MATERIAL SUPPLIED –

◇ ◇ ◇ ◇

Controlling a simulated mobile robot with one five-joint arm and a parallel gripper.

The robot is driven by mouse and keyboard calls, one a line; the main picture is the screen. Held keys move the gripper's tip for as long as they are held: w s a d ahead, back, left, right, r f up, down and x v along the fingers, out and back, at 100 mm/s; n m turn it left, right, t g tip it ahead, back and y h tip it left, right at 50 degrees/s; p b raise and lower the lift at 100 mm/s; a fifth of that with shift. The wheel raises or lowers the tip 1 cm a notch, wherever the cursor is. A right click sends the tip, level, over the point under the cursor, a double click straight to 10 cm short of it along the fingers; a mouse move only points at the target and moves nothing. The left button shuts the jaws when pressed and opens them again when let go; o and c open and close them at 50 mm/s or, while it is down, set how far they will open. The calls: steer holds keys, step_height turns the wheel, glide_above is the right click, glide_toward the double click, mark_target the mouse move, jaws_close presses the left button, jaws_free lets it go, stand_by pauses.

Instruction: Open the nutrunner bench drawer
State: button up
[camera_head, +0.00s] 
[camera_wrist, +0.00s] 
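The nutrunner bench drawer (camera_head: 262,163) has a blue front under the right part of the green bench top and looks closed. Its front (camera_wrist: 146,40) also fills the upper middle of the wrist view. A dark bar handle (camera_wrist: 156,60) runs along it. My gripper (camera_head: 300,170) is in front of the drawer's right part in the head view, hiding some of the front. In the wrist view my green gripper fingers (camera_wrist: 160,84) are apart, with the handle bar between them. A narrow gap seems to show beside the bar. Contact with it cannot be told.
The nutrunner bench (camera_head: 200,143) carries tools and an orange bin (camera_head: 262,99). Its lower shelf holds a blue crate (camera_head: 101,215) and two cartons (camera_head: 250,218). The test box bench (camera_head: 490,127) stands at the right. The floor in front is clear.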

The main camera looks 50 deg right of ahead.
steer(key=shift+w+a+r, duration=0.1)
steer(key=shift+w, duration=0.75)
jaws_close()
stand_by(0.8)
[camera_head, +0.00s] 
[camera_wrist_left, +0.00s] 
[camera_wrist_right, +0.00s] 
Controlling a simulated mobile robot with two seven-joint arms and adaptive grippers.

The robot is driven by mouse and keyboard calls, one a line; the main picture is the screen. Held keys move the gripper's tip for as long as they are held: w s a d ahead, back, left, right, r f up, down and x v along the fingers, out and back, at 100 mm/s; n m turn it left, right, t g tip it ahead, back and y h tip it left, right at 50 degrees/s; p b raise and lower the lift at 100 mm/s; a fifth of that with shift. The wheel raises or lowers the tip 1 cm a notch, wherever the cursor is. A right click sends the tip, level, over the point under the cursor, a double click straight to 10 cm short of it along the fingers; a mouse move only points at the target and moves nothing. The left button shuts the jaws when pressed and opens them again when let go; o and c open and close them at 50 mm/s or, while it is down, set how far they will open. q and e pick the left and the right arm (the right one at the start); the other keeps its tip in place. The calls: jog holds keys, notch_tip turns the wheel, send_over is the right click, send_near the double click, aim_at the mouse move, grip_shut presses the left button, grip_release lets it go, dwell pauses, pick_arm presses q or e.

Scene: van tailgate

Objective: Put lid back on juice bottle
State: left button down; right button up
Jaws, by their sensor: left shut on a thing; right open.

◇ ◇ ◇ ◇

YOUR GOAL – Give only the count of lines in the data that include the string "Controlling".

EXPECTED ANSWER – 2